Penn seems incapable of understanding this. Using a string of quotes, he seeks to demonstrate what spiritual totalitarianism might look like. He conflates Bailey’s notion of subordinating the individual personality’s wants and wishes for the good of the whole as a form of Orwellian Big Brother.

For Penn, the New World Order equates to The Plan, which in turn equates to dictatorship.

Most references to a new world order in Bailey’s writings, were given in pamphlets to the New Group of World Servers’ Units of Service, collated in The Externalisation of the Hierarchy. Here the new world order concerns:

‘A general process of educating the public in the fact and use of goodwill. A great but undeveloped potency is still locked up in mankind which, if evoked by man himself, will prove adequate to do two things:
 
1.     Lay the foundation for a stable peace—active and positive because the result of active and positive action—after the Forces of Light have won the victory upon the physical plane.
 
2.     Provide the subjective synthesis or network of light embodying the force of goodwill as the expression of right human relations. This will guarantee a workable world order and not an imposed tyranny or a mystical and impossible dream.’ 

Externalisation of the Hierarchy, 321-2.

When Bailey affirms the bringing about of ‘the eventual synthesis and unification of men of goodwill and of understanding into one coherent body,’ (Esoteric Psychology II, 669) the only harm that can be found in the idea is seated in ill-conceived threats to the individual ego, or the personality-centred individual.
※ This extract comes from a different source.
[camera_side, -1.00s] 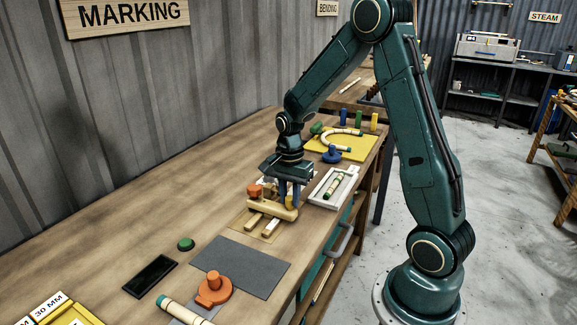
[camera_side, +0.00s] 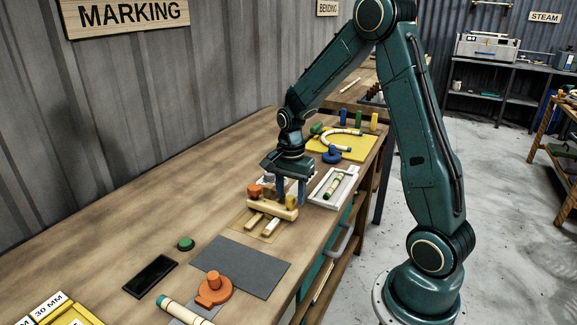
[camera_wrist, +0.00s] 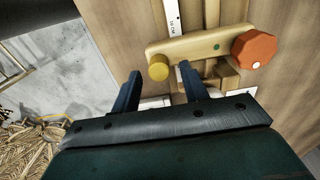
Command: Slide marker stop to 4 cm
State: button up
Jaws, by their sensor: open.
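The marker stop (camera_side: 272,209) is a pale wooden crossbar with an orange knob at its left end and a yellow peg (camera_side: 290,201) at its right end. It lies across light wooden rails on the bench. In the wrist view the crossbar (camera_wrist: 205,45) has the yellow peg (camera_wrist: 158,67) at left and the orange knob (camera_wrist: 254,48) at right. A white scale strip (camera_wrist: 173,17) shows beyond it; its marks are too small to read. My gripper (camera_side: 291,198) is open. Its fingers (camera_wrist: 160,72) stand on either side of the yellow peg in the picture; contact is not clear.
A white tray (camera_side: 346,199) with a green-ended rod stands close right of the stop. A yellow board (camera_side: 362,153) with a bent piece lies behind. A grey mat (camera_side: 237,266), orange clamp (camera_side: 214,290) and green button (camera_side: 185,244) are in front.

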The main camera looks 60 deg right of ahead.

Conspiracy theorists like Penn see into this notion of the individual sacrificing their selfish desires, impulses and drives for the good of the whole, a loss of personal power and autonomy. Yet the entirety of Bailey’s work is spiritual and concerns the evolution of the soul, one that involves a journey away from all of the divisions that the personality likes to surround itself with, towards the embodiment of love. Goodwill is simply an ordinary and everyday expression of agape.

If conspiracists stopped for a moment and attempted to understand that the individual is not sacrificed for the good of the whole, that when Bailey talks of group consciousness, another may talk of the importance of community or neighbourhood, they might see that they are reacting to language, to words, only because they have imbued those words with meanings that were never intended.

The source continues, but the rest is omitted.